I remember thinking “Go Dad” – he was being honest about how he was feeling and he was giving his daughter information that would help her understand and comply.

Clearly his daughter didn’t hear this the way I did.  She requested a trip – between the pool and going home – to buy something that Mum had said she could have.  I missed exactly what she wanted but my impression was that it would require a trip to a (toy?) shop.

Dad said no.  It wasn’t a knee-jerk “no”.  He seemed to think about it.  Perhaps he was thinking “Oh no, here it comes….”.  Or maybe he was considering fulfilling his child’s request despite wanting to go straight home.

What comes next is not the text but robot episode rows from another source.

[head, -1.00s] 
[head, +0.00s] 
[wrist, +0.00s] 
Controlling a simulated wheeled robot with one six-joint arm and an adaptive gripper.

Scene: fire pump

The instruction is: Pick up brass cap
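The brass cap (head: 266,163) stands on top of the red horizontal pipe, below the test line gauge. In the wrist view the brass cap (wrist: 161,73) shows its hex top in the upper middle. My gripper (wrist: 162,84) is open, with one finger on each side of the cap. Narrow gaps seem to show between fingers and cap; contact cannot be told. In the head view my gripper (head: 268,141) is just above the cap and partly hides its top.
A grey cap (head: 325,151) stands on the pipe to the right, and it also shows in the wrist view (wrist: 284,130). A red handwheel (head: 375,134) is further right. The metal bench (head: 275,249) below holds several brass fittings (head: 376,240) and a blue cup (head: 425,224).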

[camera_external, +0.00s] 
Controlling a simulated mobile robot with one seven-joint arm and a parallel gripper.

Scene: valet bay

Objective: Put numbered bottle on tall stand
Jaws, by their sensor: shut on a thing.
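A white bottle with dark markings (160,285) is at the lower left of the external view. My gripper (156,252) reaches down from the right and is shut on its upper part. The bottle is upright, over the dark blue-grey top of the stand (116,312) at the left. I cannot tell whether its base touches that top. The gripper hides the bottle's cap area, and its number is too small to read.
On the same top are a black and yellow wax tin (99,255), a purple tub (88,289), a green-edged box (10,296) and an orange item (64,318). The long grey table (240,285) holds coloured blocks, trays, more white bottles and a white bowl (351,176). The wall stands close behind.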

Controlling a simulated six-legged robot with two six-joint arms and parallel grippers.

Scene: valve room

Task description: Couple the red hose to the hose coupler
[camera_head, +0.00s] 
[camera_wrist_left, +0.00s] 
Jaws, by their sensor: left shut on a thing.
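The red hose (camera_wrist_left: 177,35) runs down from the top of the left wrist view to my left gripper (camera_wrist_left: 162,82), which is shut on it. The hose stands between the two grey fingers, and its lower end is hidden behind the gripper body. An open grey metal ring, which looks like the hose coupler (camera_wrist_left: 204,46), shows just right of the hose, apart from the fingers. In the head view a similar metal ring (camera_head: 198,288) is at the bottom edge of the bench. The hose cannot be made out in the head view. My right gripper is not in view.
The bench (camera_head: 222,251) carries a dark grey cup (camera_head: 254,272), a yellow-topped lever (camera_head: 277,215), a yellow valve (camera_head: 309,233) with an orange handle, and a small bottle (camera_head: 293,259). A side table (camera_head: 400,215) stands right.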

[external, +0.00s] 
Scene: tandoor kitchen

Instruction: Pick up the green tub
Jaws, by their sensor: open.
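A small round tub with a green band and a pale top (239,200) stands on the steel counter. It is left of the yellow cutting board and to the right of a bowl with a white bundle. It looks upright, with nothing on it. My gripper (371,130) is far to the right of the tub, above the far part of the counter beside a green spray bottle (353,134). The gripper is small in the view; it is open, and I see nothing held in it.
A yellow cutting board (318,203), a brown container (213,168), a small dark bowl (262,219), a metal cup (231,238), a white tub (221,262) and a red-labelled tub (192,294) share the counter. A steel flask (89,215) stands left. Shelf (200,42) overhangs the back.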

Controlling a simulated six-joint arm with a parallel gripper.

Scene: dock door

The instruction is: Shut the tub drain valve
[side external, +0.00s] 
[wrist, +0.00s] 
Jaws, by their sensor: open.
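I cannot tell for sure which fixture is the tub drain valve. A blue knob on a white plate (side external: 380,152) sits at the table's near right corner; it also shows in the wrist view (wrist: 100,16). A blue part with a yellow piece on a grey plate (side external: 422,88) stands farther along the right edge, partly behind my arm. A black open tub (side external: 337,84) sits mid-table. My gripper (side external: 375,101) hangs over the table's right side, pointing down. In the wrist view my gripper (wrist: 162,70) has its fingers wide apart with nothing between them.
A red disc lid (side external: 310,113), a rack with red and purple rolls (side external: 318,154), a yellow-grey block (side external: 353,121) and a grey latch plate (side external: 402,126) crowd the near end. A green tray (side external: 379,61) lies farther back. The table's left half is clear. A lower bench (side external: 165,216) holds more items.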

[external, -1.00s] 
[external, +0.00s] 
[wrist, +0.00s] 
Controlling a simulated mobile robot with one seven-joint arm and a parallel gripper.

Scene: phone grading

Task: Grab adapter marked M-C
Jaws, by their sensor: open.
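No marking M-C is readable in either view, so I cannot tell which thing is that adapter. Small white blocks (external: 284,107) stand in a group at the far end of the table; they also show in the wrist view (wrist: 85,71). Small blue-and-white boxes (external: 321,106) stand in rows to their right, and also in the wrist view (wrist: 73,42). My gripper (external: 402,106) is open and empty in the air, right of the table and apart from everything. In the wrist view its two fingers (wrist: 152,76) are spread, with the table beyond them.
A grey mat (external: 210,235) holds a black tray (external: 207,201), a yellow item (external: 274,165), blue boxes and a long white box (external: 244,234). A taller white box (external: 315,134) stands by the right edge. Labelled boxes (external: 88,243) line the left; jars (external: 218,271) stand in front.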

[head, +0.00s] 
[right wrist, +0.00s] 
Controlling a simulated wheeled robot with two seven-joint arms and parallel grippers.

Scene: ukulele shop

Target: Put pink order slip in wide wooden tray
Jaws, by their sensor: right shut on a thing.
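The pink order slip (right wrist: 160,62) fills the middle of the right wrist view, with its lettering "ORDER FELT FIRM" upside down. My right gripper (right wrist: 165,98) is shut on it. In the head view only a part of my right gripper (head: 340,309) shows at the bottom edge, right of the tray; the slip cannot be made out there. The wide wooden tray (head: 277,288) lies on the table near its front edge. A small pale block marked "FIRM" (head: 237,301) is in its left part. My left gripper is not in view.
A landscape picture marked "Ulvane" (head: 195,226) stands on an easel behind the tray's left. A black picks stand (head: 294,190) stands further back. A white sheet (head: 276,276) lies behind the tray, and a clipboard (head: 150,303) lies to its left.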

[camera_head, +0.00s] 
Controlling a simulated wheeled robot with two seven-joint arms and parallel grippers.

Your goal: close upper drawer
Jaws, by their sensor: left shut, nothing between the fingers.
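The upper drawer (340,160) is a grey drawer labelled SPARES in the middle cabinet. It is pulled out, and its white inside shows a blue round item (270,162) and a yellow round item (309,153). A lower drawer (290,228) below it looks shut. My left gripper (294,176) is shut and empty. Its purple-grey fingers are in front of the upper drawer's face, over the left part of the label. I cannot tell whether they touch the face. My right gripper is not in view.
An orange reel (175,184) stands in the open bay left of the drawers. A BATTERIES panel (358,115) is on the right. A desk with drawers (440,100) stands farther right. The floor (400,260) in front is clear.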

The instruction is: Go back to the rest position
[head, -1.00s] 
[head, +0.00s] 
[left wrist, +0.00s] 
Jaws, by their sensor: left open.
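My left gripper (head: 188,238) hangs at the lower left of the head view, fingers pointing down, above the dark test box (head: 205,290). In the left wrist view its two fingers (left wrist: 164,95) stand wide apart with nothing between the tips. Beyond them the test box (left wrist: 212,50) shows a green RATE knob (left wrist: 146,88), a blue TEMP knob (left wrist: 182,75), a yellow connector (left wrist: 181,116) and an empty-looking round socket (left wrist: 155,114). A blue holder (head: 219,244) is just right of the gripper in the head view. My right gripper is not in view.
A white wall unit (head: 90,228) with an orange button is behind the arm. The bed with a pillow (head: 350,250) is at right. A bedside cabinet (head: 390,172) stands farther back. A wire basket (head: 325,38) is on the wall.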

And so the pestering and whining began.  “Oh please Dad…. Mum said…..”  He hesitated before repeating his “No”.  So his daughter upped the ante.

She pouted.  She sulked.  She called him mean.  She repeated that Mum had said she could have this thing (i.e. she attempted to play her parents off against each other).  Eventually, she ran off and threw her Dad dagger looks from 8 feet away.  In the end, Dad began to relent on the toy issue and the tantrum / power struggle subsided.

Watching this was very interesting for me because I’d been facing a watered down version of the same basic issue with my daughter a couple of hours earlier.

I said no to some request of Nia’s and she was disappointed and unhappy about it.  So she indulged in a bit of whining.  I was listening to her (with part of my brain), getting on with what needed to be done (with some other part) and contemplating telling her to stop making a fuss and get over it (with yet another part of my brain).  I stayed quiet while I wrestled internally with whether or not saying anything like that would constitute “not letting my daughter have her feelings” i.e. would it be “BAD PARENTING”?

In my kitchen the right course of action wasn’t entirely clear to me.

Watching the exchange between father and daughter at the swimming pool I realised it would have been fine to limit Nia’s whining.  Disappointment may have started her whining.  But her feelings had expanded to full-blown self-pity.

In our rush to move away from repressive, no-emotion-but-happy styles of parenting, we have lost sight of a basic truth about feelings.  All feelings may be legitimate but some are destructive if they get out of hand.

I have come to believe that it is loving to limit our children’s tendency towards self-pity.

And as for the 8 year old girl at the swimming pool.  Her father had taken her swimming that Saturday morning.  He had hung out with her.  He was drying her hair.  He was probably going to put her in a car and drive her home to make her lunch.  Who knows what lovely things he had lined up for the afternoon.  He could have spent his morning playing football or golf.  But he didn’t.  And yet, his daughter wasn’t happy.  She wanted more.

Did she have the right to feel hard done by and act out when he said ‘no’ to the trip to the shop – even though her mother had promised it?  You could say that maybe she did have that right.

Was it good for her to be allowed that right?  Was it making her happy?

I think the answer to both those questions is a clear “No”.